4. Last year, the Government gave a one-off tax rebate to help mitigate the impact of the recession. As economic recovery is well underway this year, I had announced a one-off, across-the-board rebate of 5 per cent on individual income tax for Year of Assessment 2000. Clause 24 provides for the rebate.
5. To provide greater recognition to those who stay with their parents, the relief for the maintenance of each aged parent will be raised by $500 to $5,000. For those who maintain their aged parents but do not stay with them, the relief will remain at $3,500. The change will take effect from the Year of Assessment 2000. Clause 10(a) amends the relevant section of the Act for this purpose.
6. Apart from providing for their own financial security, individuals currently enjoy a tax relief for cash top-ups to the Minimum Sum Account of their parents. To promote inter-generational ties and the concept of extended families, I had announced that this relief will also cover top-ups in cash for grandparents with effect from Year of Assessment 2001. Clauses 10(b), 10(c) and 10(d) amends the relevant section of the Act for this purpose.

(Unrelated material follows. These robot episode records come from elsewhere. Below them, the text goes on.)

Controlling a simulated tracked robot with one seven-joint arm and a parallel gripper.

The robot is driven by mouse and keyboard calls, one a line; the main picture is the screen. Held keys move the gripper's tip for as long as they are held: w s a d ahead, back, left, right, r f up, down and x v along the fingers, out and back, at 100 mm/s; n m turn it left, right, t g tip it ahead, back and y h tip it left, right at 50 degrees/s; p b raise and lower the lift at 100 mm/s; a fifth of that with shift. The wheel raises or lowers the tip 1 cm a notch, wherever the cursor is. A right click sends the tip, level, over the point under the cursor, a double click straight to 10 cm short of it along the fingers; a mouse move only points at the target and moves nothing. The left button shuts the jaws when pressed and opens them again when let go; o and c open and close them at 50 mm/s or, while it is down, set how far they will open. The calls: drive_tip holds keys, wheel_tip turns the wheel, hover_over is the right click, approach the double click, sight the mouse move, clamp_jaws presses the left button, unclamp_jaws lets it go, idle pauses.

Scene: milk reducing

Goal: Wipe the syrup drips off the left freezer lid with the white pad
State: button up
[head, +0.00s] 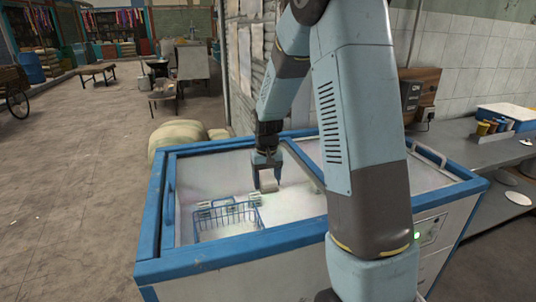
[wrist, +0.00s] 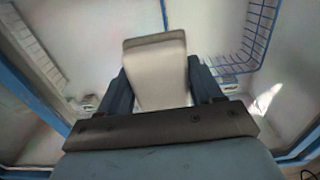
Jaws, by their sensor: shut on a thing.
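My gripper (head: 266,176) is shut on the white pad (head: 269,186) and points down over the left freezer lid (head: 205,170). In the wrist view the pale pad (wrist: 156,72) sits between the two dark fingers. I cannot tell whether the pad touches the lid. The left lid is a pale see-through panel in a blue frame, with a blue wire basket (head: 228,221) showing through it. Hazy pale marks show on the lid, but I cannot make out distinct syrup drips. My arm covers part of the right lid (head: 425,178).
The blue freezer rim (head: 152,226) surrounds the lids, with a blue handle (head: 170,174) at the left edge. Pale sacks (head: 178,136) stand behind the freezer. Open floor lies left.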

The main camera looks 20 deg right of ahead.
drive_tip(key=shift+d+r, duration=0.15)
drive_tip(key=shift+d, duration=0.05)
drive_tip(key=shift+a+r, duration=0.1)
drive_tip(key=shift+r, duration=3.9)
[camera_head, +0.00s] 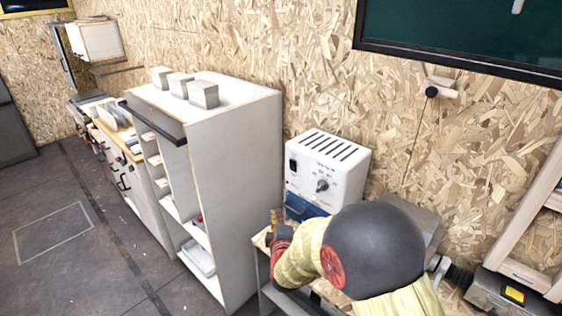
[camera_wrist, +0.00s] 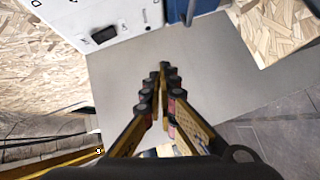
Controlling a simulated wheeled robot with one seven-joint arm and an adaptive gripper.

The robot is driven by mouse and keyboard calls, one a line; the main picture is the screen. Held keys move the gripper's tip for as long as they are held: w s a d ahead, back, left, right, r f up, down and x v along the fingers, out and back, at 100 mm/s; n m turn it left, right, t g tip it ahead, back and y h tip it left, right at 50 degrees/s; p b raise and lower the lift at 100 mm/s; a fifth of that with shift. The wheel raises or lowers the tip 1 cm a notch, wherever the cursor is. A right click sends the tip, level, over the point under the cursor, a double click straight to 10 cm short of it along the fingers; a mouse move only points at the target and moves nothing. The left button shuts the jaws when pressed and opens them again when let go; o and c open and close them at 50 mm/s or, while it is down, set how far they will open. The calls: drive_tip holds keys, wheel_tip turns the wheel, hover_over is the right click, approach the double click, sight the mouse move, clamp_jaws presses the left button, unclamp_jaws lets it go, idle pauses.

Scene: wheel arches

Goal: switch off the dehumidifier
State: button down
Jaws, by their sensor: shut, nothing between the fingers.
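The dehumidifier (camera_head: 328,167) is a white box with dark vent slots on top, a dark rocker switch (camera_head: 293,164) at the left of its front, a round knob and a blue part below. It stands by the chipboard wall, right of the tall white shelf unit. In the wrist view its white front (camera_wrist: 75,17) fills the upper left, with the black rocker switch (camera_wrist: 104,35) in sight. My gripper (camera_head: 274,213) is in front of and below the switch, apart from it. In the wrist view my gripper (camera_wrist: 163,68) is shut and empty. My arm hides part of the stand below.
The tall shelf unit (camera_head: 235,150) rises close to the left of the dehumidifier, with several grey blocks on top. A workbench (camera_head: 120,150) stands farther left. A wooden frame and a case (camera_head: 510,295) are at the right. The floor at the left is open.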

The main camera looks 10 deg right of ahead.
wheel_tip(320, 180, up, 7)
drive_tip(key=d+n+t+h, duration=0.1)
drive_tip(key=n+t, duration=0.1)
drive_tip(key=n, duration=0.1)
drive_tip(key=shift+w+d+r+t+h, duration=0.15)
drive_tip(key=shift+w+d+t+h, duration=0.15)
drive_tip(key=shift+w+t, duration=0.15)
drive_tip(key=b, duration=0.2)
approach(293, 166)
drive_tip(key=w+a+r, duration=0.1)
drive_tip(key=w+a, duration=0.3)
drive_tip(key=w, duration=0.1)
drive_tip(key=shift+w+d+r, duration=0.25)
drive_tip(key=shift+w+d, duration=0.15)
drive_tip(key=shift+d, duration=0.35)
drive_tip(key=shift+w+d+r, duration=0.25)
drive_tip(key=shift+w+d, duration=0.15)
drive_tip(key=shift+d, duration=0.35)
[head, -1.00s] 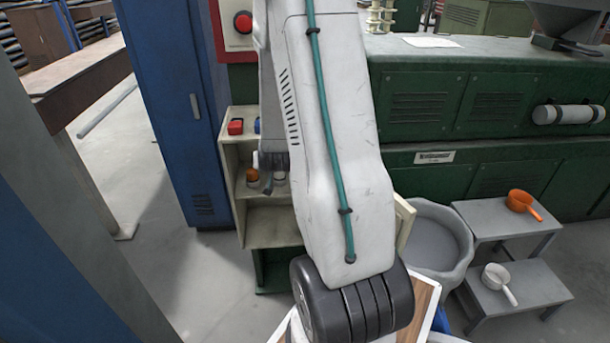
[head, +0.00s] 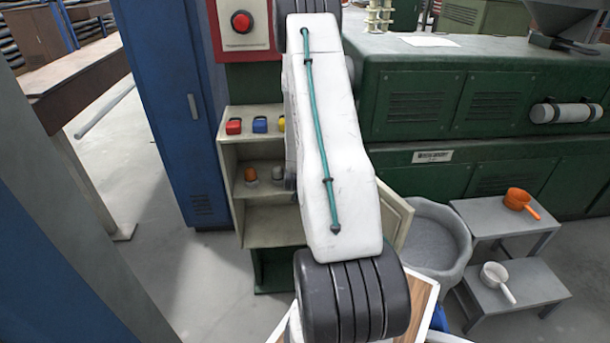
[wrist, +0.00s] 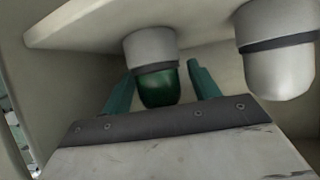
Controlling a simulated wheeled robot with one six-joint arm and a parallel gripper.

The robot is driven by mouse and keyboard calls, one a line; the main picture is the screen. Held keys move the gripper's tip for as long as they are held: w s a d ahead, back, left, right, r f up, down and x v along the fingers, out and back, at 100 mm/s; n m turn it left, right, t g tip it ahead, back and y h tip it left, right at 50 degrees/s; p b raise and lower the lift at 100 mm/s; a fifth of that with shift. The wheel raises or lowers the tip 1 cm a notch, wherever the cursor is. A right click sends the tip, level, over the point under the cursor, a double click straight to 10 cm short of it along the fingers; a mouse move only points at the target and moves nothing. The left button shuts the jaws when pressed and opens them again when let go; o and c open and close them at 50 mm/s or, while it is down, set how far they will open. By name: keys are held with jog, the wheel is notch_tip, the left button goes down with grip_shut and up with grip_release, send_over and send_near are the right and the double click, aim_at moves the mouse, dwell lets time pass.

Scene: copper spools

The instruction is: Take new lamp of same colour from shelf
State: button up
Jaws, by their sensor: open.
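In the wrist view a lamp with a green dome (wrist: 158,86) and a grey-white base stands between the two teal fingers of my gripper (wrist: 163,84). The gripper is open, with a visible gap on each side of the dome. The lamp appears upside down there, its base against a pale shelf surface (wrist: 90,24). A lamp with a pale dome (wrist: 278,72) stands to its right. In the head view the cream shelf unit (head: 272,226) holds an orange lamp (head: 250,175) and a pale lamp (head: 277,173). My arm hides the gripper and the green lamp there.
Red (head: 234,126), blue (head: 260,124) and yellow (head: 282,123) items sit on the shelf unit's top tier. A blue cabinet (head: 175,110) stands left of it, a green machine (head: 440,110) behind to the right. A grey tub (head: 440,215) and stepped stands with pans are at right.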

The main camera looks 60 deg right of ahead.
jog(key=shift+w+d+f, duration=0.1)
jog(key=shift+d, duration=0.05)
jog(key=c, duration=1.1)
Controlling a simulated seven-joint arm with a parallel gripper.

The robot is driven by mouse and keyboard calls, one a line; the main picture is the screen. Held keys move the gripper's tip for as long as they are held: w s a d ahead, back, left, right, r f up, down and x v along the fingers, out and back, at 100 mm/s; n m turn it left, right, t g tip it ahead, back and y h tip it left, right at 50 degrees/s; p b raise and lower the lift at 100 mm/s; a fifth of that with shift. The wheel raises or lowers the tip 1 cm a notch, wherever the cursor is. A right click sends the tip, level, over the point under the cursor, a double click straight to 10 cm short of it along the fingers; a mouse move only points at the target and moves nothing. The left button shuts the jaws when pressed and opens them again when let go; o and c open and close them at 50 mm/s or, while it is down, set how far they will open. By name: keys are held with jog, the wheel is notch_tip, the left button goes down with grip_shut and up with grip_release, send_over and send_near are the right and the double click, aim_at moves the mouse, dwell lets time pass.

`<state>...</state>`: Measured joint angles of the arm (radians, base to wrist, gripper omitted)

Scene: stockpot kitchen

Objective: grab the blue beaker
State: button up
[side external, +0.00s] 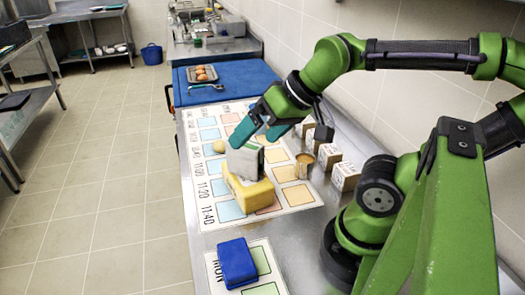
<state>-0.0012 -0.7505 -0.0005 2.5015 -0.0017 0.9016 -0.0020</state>
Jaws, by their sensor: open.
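I cannot make out a beaker shape in the side external view. The blue thing on the work surface is a box-like blue block (237,263), lying on the nearer printed sheet (217,270) at the bottom. The carton stands by a long yellow block (248,193) on the larger printed sheet (201,205). Whether the fingers touch the carton cannot be told. The gripper is well behind the blue block, and nothing shows between its fingers.
A gold tin (304,168) and several small boxes (328,157) stand right of the carton. A pale ball (219,146) is to its left. A blue board (224,76) holds a tray (201,74). A blue bucket (152,54) is on the floor.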

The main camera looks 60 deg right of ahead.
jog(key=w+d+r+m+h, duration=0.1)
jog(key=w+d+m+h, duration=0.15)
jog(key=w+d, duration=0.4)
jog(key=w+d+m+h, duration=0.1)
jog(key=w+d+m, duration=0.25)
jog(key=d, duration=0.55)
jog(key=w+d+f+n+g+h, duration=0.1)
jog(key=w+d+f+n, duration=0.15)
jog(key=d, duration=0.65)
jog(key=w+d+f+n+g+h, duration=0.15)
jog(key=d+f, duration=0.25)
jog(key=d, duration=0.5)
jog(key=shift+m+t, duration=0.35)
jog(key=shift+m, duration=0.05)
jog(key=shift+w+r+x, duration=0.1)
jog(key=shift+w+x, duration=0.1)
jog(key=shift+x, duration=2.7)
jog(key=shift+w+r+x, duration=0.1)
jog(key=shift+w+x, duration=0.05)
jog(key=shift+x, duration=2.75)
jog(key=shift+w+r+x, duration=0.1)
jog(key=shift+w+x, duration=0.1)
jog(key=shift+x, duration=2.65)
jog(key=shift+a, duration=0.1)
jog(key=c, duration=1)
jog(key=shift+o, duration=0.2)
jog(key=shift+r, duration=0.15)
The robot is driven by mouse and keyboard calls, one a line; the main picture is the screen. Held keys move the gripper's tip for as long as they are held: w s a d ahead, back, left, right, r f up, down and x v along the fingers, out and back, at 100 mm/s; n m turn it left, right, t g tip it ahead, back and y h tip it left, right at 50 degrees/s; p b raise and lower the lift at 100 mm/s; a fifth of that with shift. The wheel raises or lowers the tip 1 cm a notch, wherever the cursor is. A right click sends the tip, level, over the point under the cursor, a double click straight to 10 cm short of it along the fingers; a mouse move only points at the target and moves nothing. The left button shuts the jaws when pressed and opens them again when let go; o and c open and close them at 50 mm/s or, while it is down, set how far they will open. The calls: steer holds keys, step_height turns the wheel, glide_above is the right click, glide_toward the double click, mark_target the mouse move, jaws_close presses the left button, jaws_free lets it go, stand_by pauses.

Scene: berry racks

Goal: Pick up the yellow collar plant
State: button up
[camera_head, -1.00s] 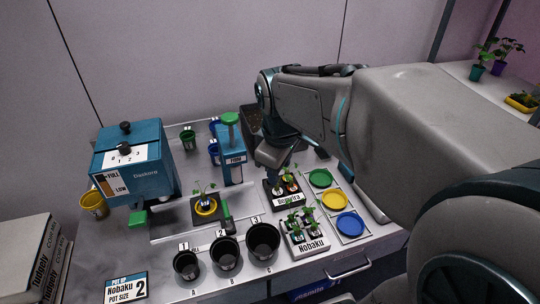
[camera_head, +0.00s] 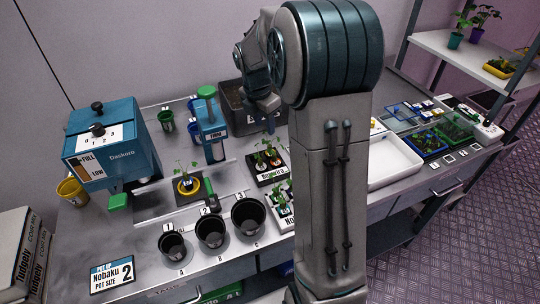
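The yellow collar plant (camera_head: 187,184) is a small green seedling in a dark pot with a yellow ring around it. It stands upright on a black square base on the bench, behind the black pots. My gripper (camera_head: 266,103) is at the back of the bench, to the right of the plant and higher, in front of a dark soil bin. It is well apart from the plant. Its fingertips are small and dark here, so I cannot tell whether they are open or shut.
Three black pots (camera_head: 210,232) stand in front of the plant. A blue dispenser (camera_head: 113,152) is to the left, a blue press with a green knob (camera_head: 207,92) behind. A tray of seedlings (camera_head: 266,168) is to the right. My arm hides part of the bench's middle.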

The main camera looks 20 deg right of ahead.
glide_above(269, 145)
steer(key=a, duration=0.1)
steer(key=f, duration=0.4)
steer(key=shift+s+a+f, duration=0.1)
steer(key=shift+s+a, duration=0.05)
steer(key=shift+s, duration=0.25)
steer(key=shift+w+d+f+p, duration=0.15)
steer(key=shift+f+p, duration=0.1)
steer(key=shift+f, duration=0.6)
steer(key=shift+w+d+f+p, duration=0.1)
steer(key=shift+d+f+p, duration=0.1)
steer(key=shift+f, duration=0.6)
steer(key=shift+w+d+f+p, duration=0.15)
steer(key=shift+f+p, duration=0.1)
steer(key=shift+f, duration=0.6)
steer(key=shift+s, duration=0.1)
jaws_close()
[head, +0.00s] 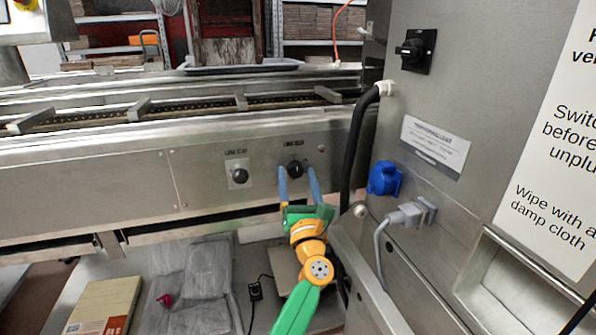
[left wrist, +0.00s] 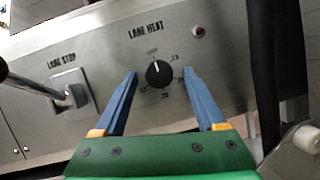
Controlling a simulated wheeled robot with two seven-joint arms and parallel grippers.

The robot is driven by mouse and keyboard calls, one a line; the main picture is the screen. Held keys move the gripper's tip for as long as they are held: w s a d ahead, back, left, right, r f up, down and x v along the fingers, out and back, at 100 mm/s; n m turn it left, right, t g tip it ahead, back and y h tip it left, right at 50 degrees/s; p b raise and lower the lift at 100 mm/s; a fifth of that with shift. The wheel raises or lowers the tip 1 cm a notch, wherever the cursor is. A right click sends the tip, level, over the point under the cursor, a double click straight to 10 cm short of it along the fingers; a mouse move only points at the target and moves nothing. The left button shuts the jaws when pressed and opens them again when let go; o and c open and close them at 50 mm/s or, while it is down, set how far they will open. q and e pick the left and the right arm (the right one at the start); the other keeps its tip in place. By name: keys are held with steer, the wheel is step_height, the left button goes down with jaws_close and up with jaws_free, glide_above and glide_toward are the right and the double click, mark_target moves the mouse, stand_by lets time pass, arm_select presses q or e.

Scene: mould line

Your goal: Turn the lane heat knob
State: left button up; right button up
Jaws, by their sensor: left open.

7. Next, I will be touching on the Income Tax amendments to encourage innovation, creativity and enterprise. Currently, authors, composers and inventors can avail themselves of a tax incentive which limits their taxable royalty income to 10% of gross royalties received. To encourage the development of the arts and innovation in Singapore, I have liberalised the current scheme:
Concession for Authors, Composers and Choreographers
This concession will be extended to include royalty payments received by a composer, an author or a choreographer from music recording or film, dance or drama production businesses in Singapore with effect from Year of Assessment 2001. Clause 2(a) amends the relevant section of the Act for this purpose.
Concession for Inventors and Innovators
With effect from Year of Assessment 2001, this concession will be extended to cover any approved invention or innovation from the non-manufacturing sectors. The scheme will also be extended to foreigners. To qualify for the concession, the work in developing the invention or innovation must be substantially carried out in Singapore and the invention or innovation must be protectable. The Economic Development Board will administer the incentive. A qualifying individual will enjoy the concession for up to 5 years. Clauses 2(b) and 2(c) amend the relevant section of the Act for this purpose.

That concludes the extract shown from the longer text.